Les lesbiennes et le syndrome du papier peint

Sangaïlé

Mais où sont les lesbiennes ? Peu présentes au cinéma, accessoires à la télévision, les lesbiennes sont une espèce rare. Tel le gecko à queue feuillue, elle est très difficile à saisir. Alors quid des jeunes lesbiennes en quête de modèle ? Si la culture, outil majeur d’identification, ne diffuse pas de représentations de lesbiennes diversifiées, qu’advient-il de leur image d’elles-mêmes et de celle de la société ? Sont-elles vouées à une vie de vice et de débauche ? Quid de la diversité, d’une culture inclusive ? Cependant, dire que la lesbienne est totalement inexistante sur les écrans est exagéré, elle apparaît de plus en plus ces dernières années. Tout n’est pas à jeter, en attestent Orange Is the New Black du côté des séries ou Summer du côté des films. Cela signifie-t-il alors que nous pouvons dès aujourd’hui brûler nos drapeaux arc-en-ciel sur l’autel de la culture populaire hétérosexuelle ?

La Belle Saison
La Belle Saison, éclat de bonheur à l’idée d’une culture diverse et inclusive

Séries TV : le drame de la lesbienne anecdotique

Pas vraiment. Parlons tout d’abord des séries. Les lesbiennes ne font jamais long feu dans les séries. Si, quantitativement, le nombre de personnages a augmenté ces dernières années, ceux-ci restent largement peu développés, et sont souvent des personnages secondaires. On rentre dans la dynamique de toutes les minorités, une sorte de système de quotas implicites. En effet, il ne faut pas dépasser un certain nombre de personnages lesbiens par série, au risque de se faire taxer de série LGBT et de perdre son grand public. Deux lesbiennes ça va, trois bonjour les dégâts, comme on dit. Récemment, la mort du personnage de Lexa dans la série The 100 a révélé une problématique : il est assez récurrent que les lesbiennes meurent dans les séries. Déjà en 2016, huit sont mortes. Ce n’est pas le tout de diversifier le casting, encore faut-il qu’il survive à la deuxième saison.

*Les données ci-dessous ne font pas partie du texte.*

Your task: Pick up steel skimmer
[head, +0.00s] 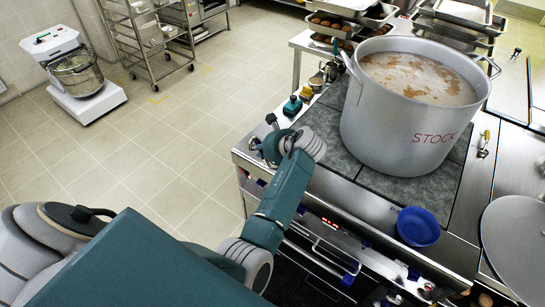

Au-delà de ça, les lesbiennes sont bien souvent représentées comme n’ayant pas de longues et stables relations amoureuses, ne sont pas autorisées à avoir une stabilité à la fois professionnelle et amoureuse. On a l’exemple typique d’Andrea dans Dix pour cent qui réussit fantastiquement au niveau professionnel mais échoue au plan sentimental. Qu’est-ce que cela transmet aux jeunes lesbiennes qui cherchent à s’identifier ? Qu’elles sont accessoires, secondaires, qu’elles ne peuvent pas avoir de relations stables, qu’elles sont anecdotiques. Plein de bonnes choses, en somme.

The 100 - Lexa
Lexa dans The 100 (RIP)

Cinéma : entre papier peint et hyper-sexualisation

Au niveau des films, le bilan n’est pas forcément mieux. En France, notamment, on a rarement dépassé l’étape du téléfilm, si ce n’est pour La Vie d’Adèle, Bye Bye Blondie ou La Belle Saison. Aux États-Unis, on compte un bon nombre de navets sur le sujet. On craint que la lesbienne fasse fuir le grand public : pas de financements, pas de films. Au cinéma, il est rare que les lesbiennes soient autre chose que suggérées ou au contraire hyper-sexualisées. Puisqu’il faut qu’elles plaisent au plus grand nombre, on prend soit le parti de les rendre les plus conformes possibles, féminines, pas provocantes, pas trop engagées, pas trop de poils, soit le parti de les rendre désirables via des scènes de sexe de huit minutes, exemple pris au hasard. Où est la diversité là-dedans ? Cela signifie en filigrane qu’on accorde aux jeunes lesbiennes d’exister mais qu’elles doivent cependant se conformer à certaines normes qu’il ne faut pas dépasser. Elles sont simplement tolérées tant qu’elles ne font pas de pli. Cela instaure une autre norme contraignante, une caste de lesbiennes acceptées.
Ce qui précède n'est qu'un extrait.